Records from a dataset
※
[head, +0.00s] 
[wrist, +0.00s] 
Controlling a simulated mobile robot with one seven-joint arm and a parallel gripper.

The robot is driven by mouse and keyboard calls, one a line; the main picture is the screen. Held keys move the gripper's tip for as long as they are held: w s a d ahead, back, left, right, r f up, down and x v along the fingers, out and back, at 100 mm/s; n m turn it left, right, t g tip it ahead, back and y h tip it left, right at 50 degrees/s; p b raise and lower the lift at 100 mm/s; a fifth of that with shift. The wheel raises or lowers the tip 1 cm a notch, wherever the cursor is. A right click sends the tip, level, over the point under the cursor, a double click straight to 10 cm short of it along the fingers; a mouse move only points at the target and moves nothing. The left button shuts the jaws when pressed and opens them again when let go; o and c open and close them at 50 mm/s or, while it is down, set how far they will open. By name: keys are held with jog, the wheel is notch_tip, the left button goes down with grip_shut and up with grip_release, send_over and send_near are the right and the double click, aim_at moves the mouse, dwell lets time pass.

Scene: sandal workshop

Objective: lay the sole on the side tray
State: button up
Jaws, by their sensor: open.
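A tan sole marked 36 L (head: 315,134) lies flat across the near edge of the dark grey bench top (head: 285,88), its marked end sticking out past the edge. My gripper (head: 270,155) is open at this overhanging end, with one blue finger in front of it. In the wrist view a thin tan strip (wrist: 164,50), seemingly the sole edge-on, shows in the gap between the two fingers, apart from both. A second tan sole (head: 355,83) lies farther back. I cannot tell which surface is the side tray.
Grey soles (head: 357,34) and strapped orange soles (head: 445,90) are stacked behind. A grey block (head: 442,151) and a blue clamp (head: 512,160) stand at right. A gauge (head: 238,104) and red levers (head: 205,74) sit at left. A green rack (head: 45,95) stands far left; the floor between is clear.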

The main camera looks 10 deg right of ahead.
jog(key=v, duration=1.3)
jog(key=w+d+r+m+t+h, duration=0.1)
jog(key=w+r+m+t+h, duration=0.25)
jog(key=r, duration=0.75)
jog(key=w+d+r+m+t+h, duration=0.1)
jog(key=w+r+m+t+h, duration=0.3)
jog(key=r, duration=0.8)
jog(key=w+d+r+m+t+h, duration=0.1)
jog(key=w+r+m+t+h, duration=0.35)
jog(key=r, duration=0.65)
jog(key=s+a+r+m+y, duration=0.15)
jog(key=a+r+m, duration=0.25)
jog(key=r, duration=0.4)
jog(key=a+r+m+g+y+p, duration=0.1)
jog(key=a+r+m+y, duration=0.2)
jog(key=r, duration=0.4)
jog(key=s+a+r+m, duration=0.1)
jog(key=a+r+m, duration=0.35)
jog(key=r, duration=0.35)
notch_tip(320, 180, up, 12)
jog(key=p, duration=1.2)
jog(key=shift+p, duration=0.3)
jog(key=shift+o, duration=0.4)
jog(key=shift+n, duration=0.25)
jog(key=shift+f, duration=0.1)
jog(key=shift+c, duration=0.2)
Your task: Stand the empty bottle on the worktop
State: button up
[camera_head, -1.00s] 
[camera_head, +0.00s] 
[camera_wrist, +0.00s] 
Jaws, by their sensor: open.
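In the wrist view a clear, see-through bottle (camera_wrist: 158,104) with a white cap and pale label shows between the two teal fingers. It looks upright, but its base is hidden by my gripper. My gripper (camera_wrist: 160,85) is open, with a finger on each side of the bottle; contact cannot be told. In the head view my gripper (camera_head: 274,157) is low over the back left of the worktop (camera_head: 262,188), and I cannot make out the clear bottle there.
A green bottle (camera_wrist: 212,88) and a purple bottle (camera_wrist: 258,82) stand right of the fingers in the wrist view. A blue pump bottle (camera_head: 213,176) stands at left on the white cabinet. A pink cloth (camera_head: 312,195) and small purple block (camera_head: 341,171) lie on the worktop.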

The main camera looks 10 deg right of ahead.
※
DIRECTIVE: Quote exactly the first line of the data and every line after it through the one holding "Controlling a simulated".

RESULT BELOW:
[head, +0.00s] 
[wrist, +0.00s] 
Controlling a simulated mobile robot with one seven-joint arm and a parallel gripper.

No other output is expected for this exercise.